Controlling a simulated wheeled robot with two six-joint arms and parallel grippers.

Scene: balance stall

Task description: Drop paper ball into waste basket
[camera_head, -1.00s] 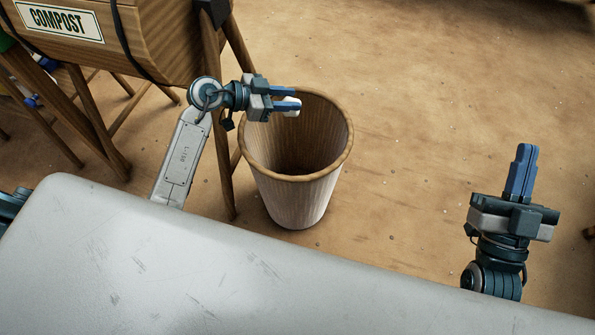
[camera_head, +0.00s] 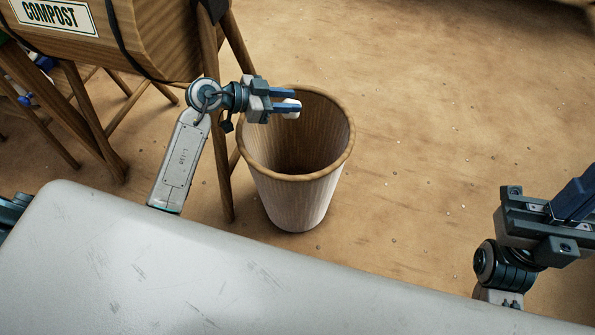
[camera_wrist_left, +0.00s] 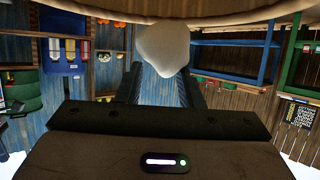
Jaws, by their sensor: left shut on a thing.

# # # #

● Exercise directions:
Every line of the data should be copied as it stands, without the images.

● Output for this task:
Controlling a simulated wheeled robot with two six-joint arms and parallel grippers.

Scene: balance stall

Task description: Drop paper ball into waste basket
[camera_head, -1.00s] 
[camera_head, +0.00s] 
[camera_wrist_left, +0.00s] 
Jaws, by their sensor: left shut on a thing.

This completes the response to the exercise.